Ömer Faruk Kızılkaya
ŞAHSIMA ATILAN İFTİRAYA CEVABIMDIR!
Geçen hafta İHA tarafından Erzurum’da bir dağda bulunan iki tanktan bahseden bir haber yapıldı. Haber yayınlandıktan sonra Çetin BAYRAM isimli şahıs sosyal medyadan iki gün üst üste beni “emek hırsızlığı” ile itham eden paylaşımlarda bulundu. Şahsını ciddiye alıp cevap vermezdim ama siz değerli hemşehrilerimin kafasında soru işaretleri kalmaması amacıyla konuyla ilgili açıklama yapma ihtiyacı hissediyorum.
Öncelikle haberle ilgili şunu söylemek istiyorum: Biz oraya aslında ters lale haberi için gitmiştik. Tankları görünce arkadaşlar haber yapmak istediler. Ben haberinin yapılmış olabileceğinden bahsettim, zira Çetin BAYRAM isimli bir şahıs bunu bir yerlerde söylerken anlattıklarına kulak misafiri olmuştum, şahsını da tanıdığım için topa girmek istemedim. Arkadaşlar internette arama yapıp haberin yapılmadığına kanaat getirince benden bir ufak açıklama yapmamı istediler, ben de açıklama yaptım.
Haber yayımlanınca Çetin Bayram sosyal medyada hakkımda şöyle bir açıklama yapmış: “Mevzuu aslında geri plan. Şaşırmıyorum böyle işlere benzer kafalar 2 yıl öncede tescilli bir ören yerini yeni keşfedilmiş gibi haber yaptırmıştı 2009 da tescil edilmiş yer.

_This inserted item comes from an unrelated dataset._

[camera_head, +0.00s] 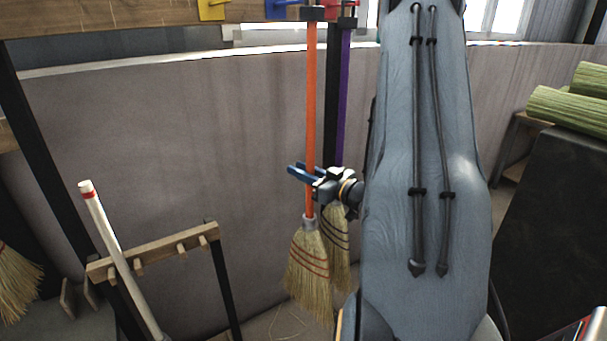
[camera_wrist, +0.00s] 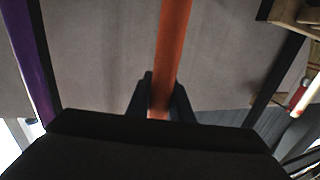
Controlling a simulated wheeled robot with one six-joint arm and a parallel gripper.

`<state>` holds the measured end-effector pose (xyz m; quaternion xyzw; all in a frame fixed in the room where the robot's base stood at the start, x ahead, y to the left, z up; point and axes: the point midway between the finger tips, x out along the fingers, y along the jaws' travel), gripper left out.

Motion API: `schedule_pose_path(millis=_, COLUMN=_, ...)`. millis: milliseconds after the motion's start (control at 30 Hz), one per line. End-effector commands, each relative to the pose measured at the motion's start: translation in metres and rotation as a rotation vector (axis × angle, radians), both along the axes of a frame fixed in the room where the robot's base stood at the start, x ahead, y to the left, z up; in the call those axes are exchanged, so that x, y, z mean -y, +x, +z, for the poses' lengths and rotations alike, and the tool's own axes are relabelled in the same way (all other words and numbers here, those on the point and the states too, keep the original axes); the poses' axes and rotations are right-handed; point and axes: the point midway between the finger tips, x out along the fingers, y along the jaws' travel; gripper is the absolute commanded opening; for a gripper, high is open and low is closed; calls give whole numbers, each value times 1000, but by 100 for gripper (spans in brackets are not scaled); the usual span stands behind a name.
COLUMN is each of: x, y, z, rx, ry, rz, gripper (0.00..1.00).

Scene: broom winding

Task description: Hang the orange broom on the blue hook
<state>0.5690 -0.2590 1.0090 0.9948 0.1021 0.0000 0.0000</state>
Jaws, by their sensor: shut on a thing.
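The orange broom (camera_head: 311,120) hangs upright, with straw bristles (camera_head: 309,265) at its lower end and a dark cap (camera_head: 313,13) at its top. My gripper (camera_head: 303,174) is shut on its handle low down, just above the bristles. In the wrist view the orange handle (camera_wrist: 172,50) runs between the two fingers (camera_wrist: 163,100). The blue hook (camera_head: 281,8) is on the wooden rail at the top, just left of the broom's top end. The head view cuts off its upper part. I cannot tell whether the broom's top touches it.
A purple-handled broom (camera_head: 345,100) hangs right behind the orange one. A yellow hook (camera_head: 212,9) is left on the wooden rail (camera_head: 110,18). A low wooden rack (camera_head: 155,252) with a white handle (camera_head: 115,245) stands at lower left. Green bundles (camera_head: 570,108) lie at right.

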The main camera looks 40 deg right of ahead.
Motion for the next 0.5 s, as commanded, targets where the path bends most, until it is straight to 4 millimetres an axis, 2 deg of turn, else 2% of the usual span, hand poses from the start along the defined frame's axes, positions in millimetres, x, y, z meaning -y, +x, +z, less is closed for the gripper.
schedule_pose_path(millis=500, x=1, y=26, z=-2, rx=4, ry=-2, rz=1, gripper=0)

Sonuç definecilere yer öğretti talan ettirdiler orayida. Neyse keşke memleket namına olduğunu bilsem. Ama bu arada tabela okumayı biliyormuş onu anladım. Okuduğu tabelada ‘ M-36 Jackson Tank Destroyeri’ yazmıştım aynen aktarmış.” şeklinde devam ediyor. (Bu arada tırnak içinde yazdığım kısım şahsına aittir , yazım noktalama kusurları onun hakkında bilgi veriyor diye düzeltmedim.) Haline acıdım arkadaşın. Zira yazım kurallarından bihaber olduğunu gördüm, bu yazdıklarına üzülmeme teselli oldu.
Arkadaşın ciddi bir hazımsızlığı olduğu belli; ona Köşk Mahallesi’nin (Köşk köyü) girişinde, köprüden geçmeden 20 m kadar ilerideki suyu tavsiye ederim (Gerçi kesin orayı da biliyordur.), mideye ve böbrek taşına iyi geldiği söylenir.
Benim okumam da yazmam da iyidir, dinlemeyi de çok iyi bilirim. Arkadaşa bir şeyleri göstereyim:
Haberde “Burayı ben buldum.” dememişim ve sadece tankları anlatmışım. Bundan neden gocunduğunu anlamadım. Anlattıklarımı doğru dinleyip yazılanları okuyabilseydi bu lafa maruz kalmazdı.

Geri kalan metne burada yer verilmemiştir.